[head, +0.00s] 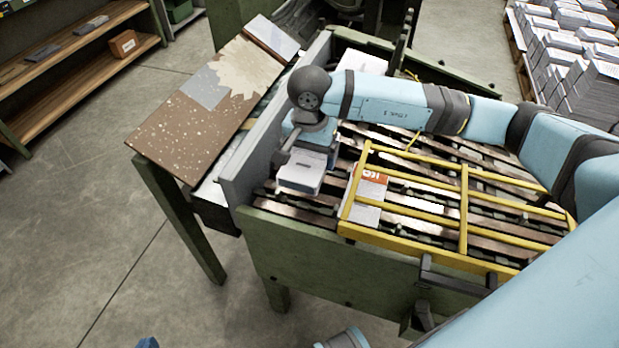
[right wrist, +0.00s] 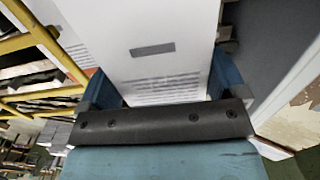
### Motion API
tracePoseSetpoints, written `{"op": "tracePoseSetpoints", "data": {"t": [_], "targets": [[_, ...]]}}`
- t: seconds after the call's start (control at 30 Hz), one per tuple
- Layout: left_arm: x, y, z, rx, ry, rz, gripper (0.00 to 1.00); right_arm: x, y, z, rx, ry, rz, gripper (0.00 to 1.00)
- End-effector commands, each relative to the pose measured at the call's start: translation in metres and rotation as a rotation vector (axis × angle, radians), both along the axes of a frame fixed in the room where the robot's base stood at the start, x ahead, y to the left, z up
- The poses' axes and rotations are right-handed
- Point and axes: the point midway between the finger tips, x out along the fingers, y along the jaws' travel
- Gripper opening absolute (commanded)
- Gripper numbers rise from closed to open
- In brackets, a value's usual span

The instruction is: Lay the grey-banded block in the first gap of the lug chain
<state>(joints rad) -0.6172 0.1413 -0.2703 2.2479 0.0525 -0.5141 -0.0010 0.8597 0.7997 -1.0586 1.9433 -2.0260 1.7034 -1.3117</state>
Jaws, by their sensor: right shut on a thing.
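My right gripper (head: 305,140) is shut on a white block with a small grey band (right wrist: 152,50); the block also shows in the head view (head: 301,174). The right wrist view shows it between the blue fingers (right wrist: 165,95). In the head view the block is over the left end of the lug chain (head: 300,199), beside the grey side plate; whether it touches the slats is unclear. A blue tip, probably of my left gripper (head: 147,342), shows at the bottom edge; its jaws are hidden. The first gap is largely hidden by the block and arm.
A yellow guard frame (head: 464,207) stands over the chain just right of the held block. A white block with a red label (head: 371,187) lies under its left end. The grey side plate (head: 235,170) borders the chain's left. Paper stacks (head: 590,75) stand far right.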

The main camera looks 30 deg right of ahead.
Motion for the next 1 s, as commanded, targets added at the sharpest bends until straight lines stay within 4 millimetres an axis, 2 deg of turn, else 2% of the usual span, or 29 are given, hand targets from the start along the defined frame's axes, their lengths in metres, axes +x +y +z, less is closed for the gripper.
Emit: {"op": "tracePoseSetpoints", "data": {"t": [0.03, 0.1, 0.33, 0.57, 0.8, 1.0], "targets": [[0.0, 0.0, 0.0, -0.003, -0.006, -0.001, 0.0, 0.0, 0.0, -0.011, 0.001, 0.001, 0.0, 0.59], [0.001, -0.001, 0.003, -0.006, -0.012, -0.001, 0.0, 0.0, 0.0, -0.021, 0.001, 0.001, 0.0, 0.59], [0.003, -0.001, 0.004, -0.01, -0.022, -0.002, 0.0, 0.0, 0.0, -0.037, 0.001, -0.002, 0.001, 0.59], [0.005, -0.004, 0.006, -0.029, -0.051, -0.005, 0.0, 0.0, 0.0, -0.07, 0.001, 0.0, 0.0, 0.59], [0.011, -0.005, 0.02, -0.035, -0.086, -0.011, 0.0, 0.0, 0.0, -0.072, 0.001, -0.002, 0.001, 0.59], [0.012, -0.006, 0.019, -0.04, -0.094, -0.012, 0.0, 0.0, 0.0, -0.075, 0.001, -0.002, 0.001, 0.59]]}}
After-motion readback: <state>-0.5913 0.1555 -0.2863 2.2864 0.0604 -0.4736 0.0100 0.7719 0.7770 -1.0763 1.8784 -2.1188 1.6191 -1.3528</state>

## [Task objective]
Except for the pictures, reproduce every line exactly.

## [Output for this exercise]
[head, +0.00s] 
[right wrist, +0.00s] 
### Motion API
tracePoseSetpoints, written `{"op": "tracePoseSetpoints", "data": {"t": [_], "targets": [[_, ...]]}}`
- t: seconds after the call's start (control at 30 Hz), one per tuple
- Layout: left_arm: x, y, z, rx, ry, rz, gripper (0.00 to 1.00); right_arm: x, y, z, rx, ry, rz, gripper (0.00 to 1.00)
- End-effector commands, each relative to the pose measured at the call's start: translation in metres and rotation as a rotation vector (axis × angle, radians), both along the axes of a frame fixed in the room where the robot's base stood at the start, x ahead, y to the left, z up
- The poses' axes and rotations are right-handed
- Point and axes: the point midway between the finger tips, x out along the fingers, y along the jaws' travel
- Gripper opening absolute (commanded)
- Gripper numbers rise from closed to open
- In brackets, a value's usual span

The instruction is: Lay the grey-banded block in the first gap of the lug chain
<state>(joints rad) -0.6172 0.1413 -0.2703 2.2479 0.0525 -0.5141 -0.0010 0.8597 0.7997 -1.0586 1.9433 -2.0260 1.7034 -1.3117</state>
Jaws, by their sensor: right shut on a thing.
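My right gripper (head: 305,140) is shut on a white block with a small grey band (right wrist: 152,50); the block also shows in the head view (head: 301,174). The right wrist view shows it between the blue fingers (right wrist: 165,95). In the head view the block is over the left end of the lug chain (head: 300,199), beside the grey side plate; whether it touches the slats is unclear. A blue tip, probably of my left gripper (head: 147,342), shows at the bottom edge; its jaws are hidden. The first gap is largely hidden by the block and arm.
A yellow guard frame (head: 464,207) stands over the chain just right of the held block. A white block with a red label (head: 371,187) lies under its left end. The grey side plate (head: 235,170) borders the chain's left. Paper stacks (head: 590,75) stand far right.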

The main camera looks 30 deg right of ahead.
Motion for the next 1 s, as commanded, targets added at the sharpest bends until straight lines stay within 4 millimetres an axis, 2 deg of turn, else 2% of the usual span, or 29 are given, hand targets from the start along the defined frame's axes, their lengths in metres, axes +x +y +z, less is closed for the gripper.
Emit: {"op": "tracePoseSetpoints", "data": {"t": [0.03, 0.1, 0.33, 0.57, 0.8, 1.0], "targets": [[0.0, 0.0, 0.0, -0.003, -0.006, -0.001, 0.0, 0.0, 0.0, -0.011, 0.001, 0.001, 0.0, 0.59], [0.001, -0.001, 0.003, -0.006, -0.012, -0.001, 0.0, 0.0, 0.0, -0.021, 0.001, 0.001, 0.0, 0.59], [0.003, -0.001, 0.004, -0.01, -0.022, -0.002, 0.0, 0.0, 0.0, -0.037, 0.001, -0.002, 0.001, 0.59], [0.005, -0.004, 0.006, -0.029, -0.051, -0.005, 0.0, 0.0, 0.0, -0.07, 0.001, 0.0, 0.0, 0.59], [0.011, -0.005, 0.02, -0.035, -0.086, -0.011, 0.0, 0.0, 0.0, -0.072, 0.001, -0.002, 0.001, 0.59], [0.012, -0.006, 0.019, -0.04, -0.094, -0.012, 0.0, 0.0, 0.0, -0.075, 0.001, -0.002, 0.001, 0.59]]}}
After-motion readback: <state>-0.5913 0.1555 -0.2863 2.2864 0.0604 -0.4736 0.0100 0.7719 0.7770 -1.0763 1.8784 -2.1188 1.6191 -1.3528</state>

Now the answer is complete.